While rap and hip-hop culture started as a distinctly American medium, the “boom bap” beats and dizzying wordplay has helped it to transcend language barriers and become a worldwide phenomena. So while Future and Kanye might be getting the spotlight, there are plenty of rappers cutting their teeth around the world that deserve recognition. Here are five rappers from all over the world that you should be listening to.
5. Keith Ape
Hailing from the neon lit streets of South Korea, this chrome-mouthed rapper might sound familiar to fans of the likes of Waka Flocka or Young Thug. Taking a page from the weirdo trap rappers of the South, Keith Ape spits hot lines in an odd mishmash of English and Korean, over warbling, creeping beats that sound like they were cut out of horror movies. If you’re a rap fan who enjoys samples of machine gun fire and screams mixed with meandering go-hard beats, Keith Ape will certainly speak to you, regardless of what language you speak.
4. Hocus Pocus
French is a very lyrical language, so it makes sense that there is a thriving French hip-hop community. While plenty of French rappers are happy taking cues from the top 50 rappers of the States, hip-hop group Hocus Pocus has a slightly more old school approach to the genre. Sounding like a French Jurassic 5, the rap six-piece spits rhymes over Jazz and organ-driven beats, alluding to rap luminaries such as Grandmaster Flash and his Furious Five. The group even teams with English-speaking act The Procussions, proving that rap works no matter what language you speak.
3. Huss Und Hodn
When someone asks you to name a pleasant sounding language, German likely isn’t the first language to spring to mind. But that hasn’t stopped the country from developing it’s own thriving hip-hop culture. One of the preeminent purveyors of so-called “Cologne Rap” is rap twosome Huss und Hodn. Much like Hocus Pocus, their approach to hip-hop harkens back to the heydays of the genre, opting to use jazz and funk samples to craft their beats. While the flow might sound kind of odd in the harsh German tongue, Huss Und Hodn manage to craft rhymes so sharp that it chops up other rappers like sauerkraut.

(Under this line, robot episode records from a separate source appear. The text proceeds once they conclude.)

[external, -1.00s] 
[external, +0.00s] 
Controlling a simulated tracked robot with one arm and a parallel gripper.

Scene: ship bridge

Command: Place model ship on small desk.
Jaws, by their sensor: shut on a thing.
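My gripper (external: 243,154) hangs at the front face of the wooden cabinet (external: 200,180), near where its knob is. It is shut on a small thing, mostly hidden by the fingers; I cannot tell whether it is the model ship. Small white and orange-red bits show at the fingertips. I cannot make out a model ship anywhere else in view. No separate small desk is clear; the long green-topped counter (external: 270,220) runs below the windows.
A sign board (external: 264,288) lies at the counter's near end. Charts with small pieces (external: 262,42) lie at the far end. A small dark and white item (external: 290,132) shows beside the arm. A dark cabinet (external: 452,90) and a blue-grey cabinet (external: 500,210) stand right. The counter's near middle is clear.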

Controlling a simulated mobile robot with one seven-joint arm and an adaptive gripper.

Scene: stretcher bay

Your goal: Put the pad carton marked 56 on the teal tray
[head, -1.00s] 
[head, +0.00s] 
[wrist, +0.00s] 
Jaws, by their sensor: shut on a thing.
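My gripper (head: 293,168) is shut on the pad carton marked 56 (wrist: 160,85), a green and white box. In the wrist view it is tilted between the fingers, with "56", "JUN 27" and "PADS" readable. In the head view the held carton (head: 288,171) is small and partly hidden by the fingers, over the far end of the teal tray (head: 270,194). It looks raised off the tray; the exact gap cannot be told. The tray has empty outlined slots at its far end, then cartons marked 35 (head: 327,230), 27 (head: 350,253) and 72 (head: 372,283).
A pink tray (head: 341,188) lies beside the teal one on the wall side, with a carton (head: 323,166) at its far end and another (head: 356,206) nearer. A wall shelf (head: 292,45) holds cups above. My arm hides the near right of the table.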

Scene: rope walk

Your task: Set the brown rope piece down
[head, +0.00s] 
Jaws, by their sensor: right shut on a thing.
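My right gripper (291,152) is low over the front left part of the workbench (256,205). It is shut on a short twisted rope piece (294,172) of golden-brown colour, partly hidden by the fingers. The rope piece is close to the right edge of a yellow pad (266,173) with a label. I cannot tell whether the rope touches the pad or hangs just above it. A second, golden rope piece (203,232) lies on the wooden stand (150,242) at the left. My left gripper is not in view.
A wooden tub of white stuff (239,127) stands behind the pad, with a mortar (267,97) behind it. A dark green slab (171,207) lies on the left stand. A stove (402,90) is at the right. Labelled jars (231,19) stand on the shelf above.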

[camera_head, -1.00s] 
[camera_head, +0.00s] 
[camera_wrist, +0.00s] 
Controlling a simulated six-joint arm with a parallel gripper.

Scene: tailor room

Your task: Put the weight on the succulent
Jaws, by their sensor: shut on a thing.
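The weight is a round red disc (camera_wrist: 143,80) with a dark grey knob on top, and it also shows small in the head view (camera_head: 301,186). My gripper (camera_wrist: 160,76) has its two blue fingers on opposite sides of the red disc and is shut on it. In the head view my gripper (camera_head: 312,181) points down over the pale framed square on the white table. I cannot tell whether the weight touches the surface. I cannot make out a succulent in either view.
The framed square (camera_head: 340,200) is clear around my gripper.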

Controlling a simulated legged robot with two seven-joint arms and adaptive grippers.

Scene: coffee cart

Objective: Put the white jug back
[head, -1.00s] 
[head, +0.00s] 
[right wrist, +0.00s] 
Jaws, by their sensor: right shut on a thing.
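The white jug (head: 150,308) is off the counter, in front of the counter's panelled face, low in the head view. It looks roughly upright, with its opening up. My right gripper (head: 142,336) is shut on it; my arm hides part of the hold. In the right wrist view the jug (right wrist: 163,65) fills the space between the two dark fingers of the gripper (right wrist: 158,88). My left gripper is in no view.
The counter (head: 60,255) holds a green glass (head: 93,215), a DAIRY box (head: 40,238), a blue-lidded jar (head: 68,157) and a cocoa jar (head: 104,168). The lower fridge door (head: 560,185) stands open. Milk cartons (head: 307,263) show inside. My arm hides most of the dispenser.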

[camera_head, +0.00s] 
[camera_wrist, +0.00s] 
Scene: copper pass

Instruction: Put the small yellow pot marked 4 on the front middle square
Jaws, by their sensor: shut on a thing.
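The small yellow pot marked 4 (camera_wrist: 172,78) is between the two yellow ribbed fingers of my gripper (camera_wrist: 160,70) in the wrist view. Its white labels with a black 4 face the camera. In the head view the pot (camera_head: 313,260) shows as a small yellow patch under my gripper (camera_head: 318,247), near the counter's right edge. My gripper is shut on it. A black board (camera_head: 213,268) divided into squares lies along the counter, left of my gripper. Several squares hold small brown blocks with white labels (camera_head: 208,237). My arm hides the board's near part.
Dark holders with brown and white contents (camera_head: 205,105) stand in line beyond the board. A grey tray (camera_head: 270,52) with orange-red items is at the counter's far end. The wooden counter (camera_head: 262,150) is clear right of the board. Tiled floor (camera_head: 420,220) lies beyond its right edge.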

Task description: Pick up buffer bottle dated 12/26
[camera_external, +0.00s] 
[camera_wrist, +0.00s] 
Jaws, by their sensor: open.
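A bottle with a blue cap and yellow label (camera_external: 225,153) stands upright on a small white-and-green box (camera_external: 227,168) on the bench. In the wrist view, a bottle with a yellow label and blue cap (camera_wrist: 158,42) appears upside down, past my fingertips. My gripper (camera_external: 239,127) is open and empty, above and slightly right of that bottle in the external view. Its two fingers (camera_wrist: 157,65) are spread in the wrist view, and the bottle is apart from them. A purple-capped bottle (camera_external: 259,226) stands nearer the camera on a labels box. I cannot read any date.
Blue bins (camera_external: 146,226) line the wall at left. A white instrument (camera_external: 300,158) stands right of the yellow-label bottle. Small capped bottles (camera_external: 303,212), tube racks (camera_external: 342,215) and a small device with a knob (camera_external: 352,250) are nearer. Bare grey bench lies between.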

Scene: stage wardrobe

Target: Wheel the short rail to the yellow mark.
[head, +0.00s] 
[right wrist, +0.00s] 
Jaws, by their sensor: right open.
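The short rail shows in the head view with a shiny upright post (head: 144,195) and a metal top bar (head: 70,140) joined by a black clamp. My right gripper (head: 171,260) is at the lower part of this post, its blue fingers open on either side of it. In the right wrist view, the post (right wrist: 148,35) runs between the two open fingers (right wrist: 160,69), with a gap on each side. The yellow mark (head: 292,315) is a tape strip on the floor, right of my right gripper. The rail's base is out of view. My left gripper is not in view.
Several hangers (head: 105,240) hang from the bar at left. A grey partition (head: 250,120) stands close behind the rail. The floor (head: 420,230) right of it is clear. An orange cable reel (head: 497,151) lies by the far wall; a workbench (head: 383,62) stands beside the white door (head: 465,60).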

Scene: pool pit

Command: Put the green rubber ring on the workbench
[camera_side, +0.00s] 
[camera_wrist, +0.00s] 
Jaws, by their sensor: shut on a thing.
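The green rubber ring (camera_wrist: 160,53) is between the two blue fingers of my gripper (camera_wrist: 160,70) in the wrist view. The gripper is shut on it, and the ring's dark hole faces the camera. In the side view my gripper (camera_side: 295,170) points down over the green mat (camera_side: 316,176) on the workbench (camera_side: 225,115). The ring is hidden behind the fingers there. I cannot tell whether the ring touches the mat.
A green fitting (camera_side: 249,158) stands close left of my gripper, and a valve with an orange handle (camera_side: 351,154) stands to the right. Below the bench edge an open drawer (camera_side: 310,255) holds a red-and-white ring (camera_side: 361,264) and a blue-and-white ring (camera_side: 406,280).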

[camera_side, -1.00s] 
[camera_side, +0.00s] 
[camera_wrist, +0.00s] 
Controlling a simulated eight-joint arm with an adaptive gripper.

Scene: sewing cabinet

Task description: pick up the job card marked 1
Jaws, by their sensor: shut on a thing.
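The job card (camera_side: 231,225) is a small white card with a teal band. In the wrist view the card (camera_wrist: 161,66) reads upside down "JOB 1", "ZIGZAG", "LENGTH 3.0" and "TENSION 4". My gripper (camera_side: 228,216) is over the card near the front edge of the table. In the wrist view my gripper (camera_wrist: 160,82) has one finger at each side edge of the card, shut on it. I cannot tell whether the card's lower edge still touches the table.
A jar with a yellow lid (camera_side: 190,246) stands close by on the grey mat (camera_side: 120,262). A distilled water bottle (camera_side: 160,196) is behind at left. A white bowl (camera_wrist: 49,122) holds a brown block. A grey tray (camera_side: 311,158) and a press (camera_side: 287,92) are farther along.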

Over in Japan, the name on every hip-hop heads lips is KOHH. The tatted up rapper wears his American inspiration on his sleeve, but puts a distinctly Japanese spin on the genre. Like his American counterparts, KOHH raps about coming from nothing to being at the top, which is considered uncouth as discussion of money and social standing is frowned upon in Japan. But KOHH’s usage of rap to break down social barriers is attracting plenty of attention, and his flow and beats are ensuring that people have no choice but to sit up and listen.
1. Oxmo Puccino
For our final entry, we once again return to the French language, but this time in a distinctly different fashion. Oxmo Puccino hails from Mali, a West African country with French roots. French is still the national language, and Oxmo Puccino uses the lyrical language and his African worldview to craft utterly unique rap. With his meandering flow and toe-tapping beats, Oxmo Puccino sounds familiar, but still unlike anything you’ve ever heard before.